In 1990-91, Jean starred with Whoppi Goldberg in the short-lived sitcom Bagdad Cafe. Jean and Whoopi played a sort of female "Odd Couple," two women with vastly different personalities. Whoopi portrayed Brenda, the owner and operator of a diner named Bagdad Cafe located in the middle of the Mojave desert between Los Angeles and Las Vegas. Jean's role was that of Jasmine Zweibel who went to work for Brenda and took up residence in the motel. Jasmine was Felix Unger type, neat and structured while Brenda was sloppy and disorganized. Unfortunately, the series only lasted for 15 episodes.
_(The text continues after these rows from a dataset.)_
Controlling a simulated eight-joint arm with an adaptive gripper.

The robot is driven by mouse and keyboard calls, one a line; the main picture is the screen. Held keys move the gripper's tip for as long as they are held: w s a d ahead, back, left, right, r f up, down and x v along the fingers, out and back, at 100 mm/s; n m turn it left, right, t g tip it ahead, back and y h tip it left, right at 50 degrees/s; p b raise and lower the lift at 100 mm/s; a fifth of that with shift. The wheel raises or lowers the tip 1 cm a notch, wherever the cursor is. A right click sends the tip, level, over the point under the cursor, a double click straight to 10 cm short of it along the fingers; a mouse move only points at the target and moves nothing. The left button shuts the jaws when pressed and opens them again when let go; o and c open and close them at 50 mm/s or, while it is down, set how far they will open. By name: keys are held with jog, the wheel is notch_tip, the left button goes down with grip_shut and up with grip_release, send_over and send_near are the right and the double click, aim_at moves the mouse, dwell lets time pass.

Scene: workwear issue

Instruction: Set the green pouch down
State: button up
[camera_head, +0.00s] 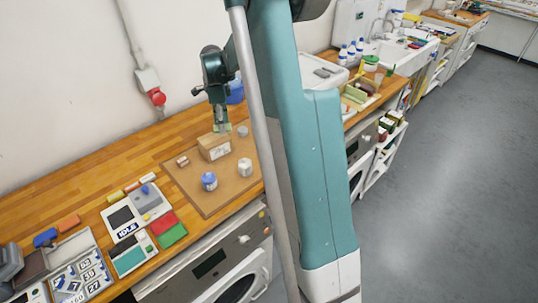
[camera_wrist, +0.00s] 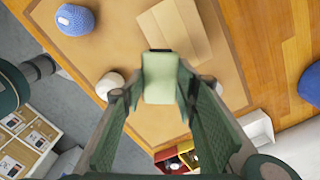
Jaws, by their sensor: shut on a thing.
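The green pouch (camera_wrist: 165,85) is pale green and sits between my fingertips in the wrist view. My gripper (camera_wrist: 160,95) is shut on it. In the head view the pouch (camera_head: 227,128) shows as a small pale patch under my gripper (camera_head: 221,122), beside the far right end of a cardboard box. The pouch appears to hang above the brown mat (camera_head: 188,188), though its exact height is hard to tell. My fingers hide part of the mat in the wrist view.
The cardboard box (camera_head: 214,147) stands on the mat. The mat's front left part is bare. A labelled device (camera_head: 125,215) lies left of the mat.

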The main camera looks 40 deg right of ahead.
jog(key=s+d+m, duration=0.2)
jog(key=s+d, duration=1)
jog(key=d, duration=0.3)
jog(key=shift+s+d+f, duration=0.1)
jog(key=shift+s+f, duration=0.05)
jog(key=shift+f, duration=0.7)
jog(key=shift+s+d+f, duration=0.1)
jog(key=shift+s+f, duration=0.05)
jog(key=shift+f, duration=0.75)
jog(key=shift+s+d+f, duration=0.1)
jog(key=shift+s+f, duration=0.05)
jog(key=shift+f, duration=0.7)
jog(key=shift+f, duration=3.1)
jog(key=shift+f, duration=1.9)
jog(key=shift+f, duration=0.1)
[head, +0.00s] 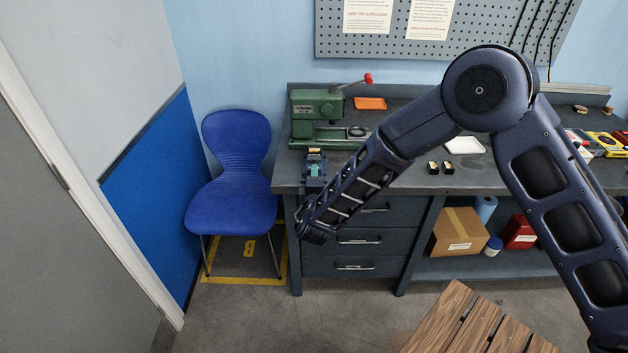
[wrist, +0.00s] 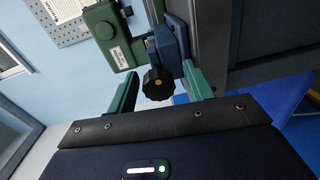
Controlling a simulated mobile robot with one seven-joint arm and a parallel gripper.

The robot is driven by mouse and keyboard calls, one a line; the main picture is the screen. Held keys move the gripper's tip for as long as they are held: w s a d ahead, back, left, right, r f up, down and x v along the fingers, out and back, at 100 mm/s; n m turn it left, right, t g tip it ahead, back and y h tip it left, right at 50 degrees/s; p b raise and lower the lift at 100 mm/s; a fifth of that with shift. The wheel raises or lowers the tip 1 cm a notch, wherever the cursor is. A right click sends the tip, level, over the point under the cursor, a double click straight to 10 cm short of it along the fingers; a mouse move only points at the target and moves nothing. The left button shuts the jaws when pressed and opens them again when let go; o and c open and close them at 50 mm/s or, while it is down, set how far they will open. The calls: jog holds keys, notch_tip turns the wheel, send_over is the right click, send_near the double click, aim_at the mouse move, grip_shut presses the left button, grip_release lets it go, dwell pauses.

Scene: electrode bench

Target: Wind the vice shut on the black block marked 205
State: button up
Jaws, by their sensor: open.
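The small blue vice (head: 314,184) is at the front left edge of the bench; its blue body (wrist: 172,42) also shows in the wrist view. Its black knob with a yellow centre (wrist: 158,83) faces my gripper (wrist: 160,72). The gripper's two green fingers are open, one on each side of the knob, with visible gaps. A small dark and brassy piece (head: 314,154) shows at the top of the vice; I cannot read any mark on it. In the head view my forearm reaches down in front of the bench, and the fingers are hard to make out.
A green press (head: 318,105) with a red-tipped lever stands just behind the vice. Two small black blocks (head: 440,167) and a white tray (head: 464,145) are further right on the bench. A blue chair (head: 236,150) stands to the left. A slatted wooden top (head: 470,325) is in front.

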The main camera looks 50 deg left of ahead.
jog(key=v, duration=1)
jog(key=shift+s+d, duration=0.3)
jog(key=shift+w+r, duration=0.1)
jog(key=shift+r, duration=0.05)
During the 1990s, Jean Stapleton continued making guest appearances on television comedies. She was nominated for an Emmy for her portrayal of Aunt Vivian in a 1994 episode of Grace Under Fire called "The Road to Paris, Texas." In a 1996 episode of Everybody Loves Raymond entitled "I Wish I Were Gus," she played the role of Ray Barone's Aunt Alda, his mother's estranged sister. In 1996, she also guest-starred in an episode of Murphy Brown in which she portrayed Miles' grandmother, Nana Silverberg.
Jean Stapleton has not appeared in a television role since 2001 when she portrayed Irene Silverman in the TV movie Like Mother Like Son: The Strange Story of Sante and Kenny Kimes. As of 2008, she was living in retirement in Manhattan.
SOME QUICK FACTS ABOUT JEAN STAPLETON
* Jean is not related to the late actress Maureen Stapleton. Maureen Stapleton died in 2006.
* Jean's cousin is former musical theatre actress Betty Jane Watson. Her uncle, Joseph E. Deming, was a vaudevillian and her brother, Jack Stapleton, was a stage actor.
* Jean turned down the role of Jessica Fletcher on Murder, She Wrote. The part went to Angela Lansbury instead.
To watch the highlights of Jean Stapleton's November 28, 2000 interview for the Archive of American Television, click on the link below.
EDITOR'S UPDATE (April 4, 2013): Jean Stapleton turned 90 years old on January 19, 2013. EDITOR'S UPDATE (June 2, 2013): Jean Stapleton died of natural causes on Friday, May 31, 2013 at the age of 90. Her son, John Putch, informed the Associated Press that she passed away at her home in New York City. R.I.P. Jean.